(Robot episode data)
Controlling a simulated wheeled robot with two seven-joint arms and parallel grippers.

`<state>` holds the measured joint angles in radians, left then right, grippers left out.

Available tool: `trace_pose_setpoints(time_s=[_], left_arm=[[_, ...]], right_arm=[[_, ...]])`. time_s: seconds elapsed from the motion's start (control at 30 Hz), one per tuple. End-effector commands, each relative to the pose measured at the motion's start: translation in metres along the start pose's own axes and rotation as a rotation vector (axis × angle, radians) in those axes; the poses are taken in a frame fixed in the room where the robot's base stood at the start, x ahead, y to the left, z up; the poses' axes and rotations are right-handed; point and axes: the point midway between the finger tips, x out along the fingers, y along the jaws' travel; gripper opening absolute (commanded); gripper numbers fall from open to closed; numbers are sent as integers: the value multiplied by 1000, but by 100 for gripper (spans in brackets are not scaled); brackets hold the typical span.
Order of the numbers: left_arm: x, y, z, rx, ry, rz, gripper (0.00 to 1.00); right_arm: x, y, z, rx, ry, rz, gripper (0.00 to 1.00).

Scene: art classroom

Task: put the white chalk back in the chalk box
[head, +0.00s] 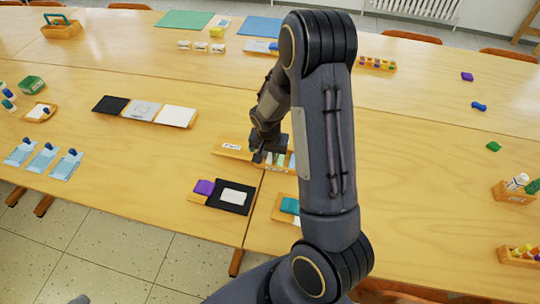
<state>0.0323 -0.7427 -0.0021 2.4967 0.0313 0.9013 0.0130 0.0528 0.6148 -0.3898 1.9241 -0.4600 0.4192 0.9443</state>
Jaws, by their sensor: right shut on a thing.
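The chalk box (232,154) is a shallow wooden tray with a white label, near the middle of the head view. Pale, green and blue sticks show at its right part, partly behind my arm. My right gripper (262,157) reaches down over the box from behind my raised forearm. It is shut on a small thing, taken as the white chalk, which is too small and hidden to make out clearly. I cannot tell whether that thing touches the box. My left gripper is not in view.
My right arm hides the middle right. Bare table lies left of the box.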

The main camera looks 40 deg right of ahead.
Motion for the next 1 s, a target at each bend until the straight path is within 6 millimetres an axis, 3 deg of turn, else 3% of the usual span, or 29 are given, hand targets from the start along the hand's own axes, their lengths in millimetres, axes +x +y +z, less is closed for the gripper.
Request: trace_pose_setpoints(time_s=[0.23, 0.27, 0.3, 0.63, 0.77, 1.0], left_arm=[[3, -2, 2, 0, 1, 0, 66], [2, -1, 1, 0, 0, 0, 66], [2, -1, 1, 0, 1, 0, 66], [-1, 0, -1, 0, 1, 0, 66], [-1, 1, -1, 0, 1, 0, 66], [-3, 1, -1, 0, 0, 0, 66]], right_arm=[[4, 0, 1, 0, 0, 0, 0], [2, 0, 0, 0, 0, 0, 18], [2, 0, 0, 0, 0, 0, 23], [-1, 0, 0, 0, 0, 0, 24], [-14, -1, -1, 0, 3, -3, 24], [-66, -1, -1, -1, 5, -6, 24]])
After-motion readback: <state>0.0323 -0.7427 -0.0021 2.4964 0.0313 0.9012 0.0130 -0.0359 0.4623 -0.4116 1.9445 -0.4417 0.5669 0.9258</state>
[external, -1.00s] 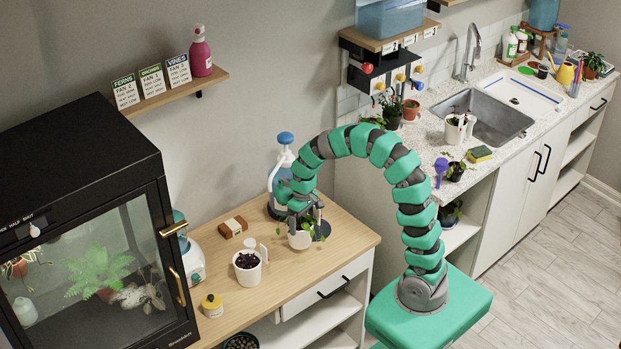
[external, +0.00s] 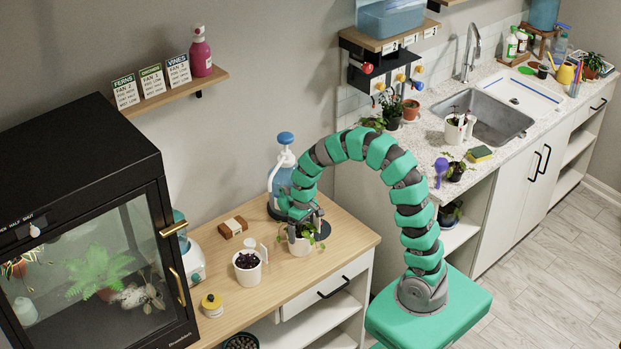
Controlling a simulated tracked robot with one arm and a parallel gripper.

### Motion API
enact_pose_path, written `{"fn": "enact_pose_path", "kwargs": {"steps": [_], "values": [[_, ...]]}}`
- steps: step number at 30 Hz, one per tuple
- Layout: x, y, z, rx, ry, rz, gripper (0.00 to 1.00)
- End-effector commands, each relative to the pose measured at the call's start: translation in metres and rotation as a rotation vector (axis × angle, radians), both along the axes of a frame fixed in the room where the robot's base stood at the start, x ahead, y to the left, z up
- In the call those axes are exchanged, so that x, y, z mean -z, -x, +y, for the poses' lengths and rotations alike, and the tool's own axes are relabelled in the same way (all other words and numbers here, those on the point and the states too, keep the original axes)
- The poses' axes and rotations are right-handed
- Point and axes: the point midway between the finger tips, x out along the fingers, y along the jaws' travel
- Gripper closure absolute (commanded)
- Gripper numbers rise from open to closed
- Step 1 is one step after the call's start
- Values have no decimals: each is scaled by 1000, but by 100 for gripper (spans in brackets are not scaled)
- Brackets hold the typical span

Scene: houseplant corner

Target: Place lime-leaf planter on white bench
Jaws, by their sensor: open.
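A white planter with trailing lime-green leaves (external: 301,246) stands upright on the wooden top of the low cabinet (external: 342,240). My gripper (external: 298,226) is open, pointing down right at the planter's top and back. The leaves spill out below and to the right of the fingers. I cannot tell whether the fingers touch the pot, and they partly hide its rear rim. The white speckled bench (external: 428,137) with the sink runs along the right wall, apart from the wooden-topped cabinet.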

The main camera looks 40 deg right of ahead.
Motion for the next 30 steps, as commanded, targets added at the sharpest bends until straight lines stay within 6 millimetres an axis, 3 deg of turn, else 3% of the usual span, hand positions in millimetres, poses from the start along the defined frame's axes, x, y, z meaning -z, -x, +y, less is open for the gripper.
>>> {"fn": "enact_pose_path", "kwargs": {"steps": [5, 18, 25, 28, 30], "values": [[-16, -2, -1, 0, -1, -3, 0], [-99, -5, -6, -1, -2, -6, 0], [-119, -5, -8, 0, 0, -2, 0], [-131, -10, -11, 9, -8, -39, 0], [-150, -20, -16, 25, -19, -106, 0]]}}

_Required task_: Transcribe the lines above from the one with "- The poses'" through the one with "Target: Place lime-leaf". Include both ends and leave out every other line.

_Worked answer_:
- The poses' axes and rotations are right-handed
- Point and axes: the point midway between the finger tips, x out along the fingers, y along the jaws' travel
- Gripper closure absolute (commanded)
- Gripper numbers rise from open to closed
- Step 1 is one step after the call's start
- Values have no decimals: each is scaled by 1000, but by 100 for gripper (spans in brackets are not scaled)
- Brackets hold the typical span

Scene: houseplant corner

Target: Place lime-leaf planter on white bench

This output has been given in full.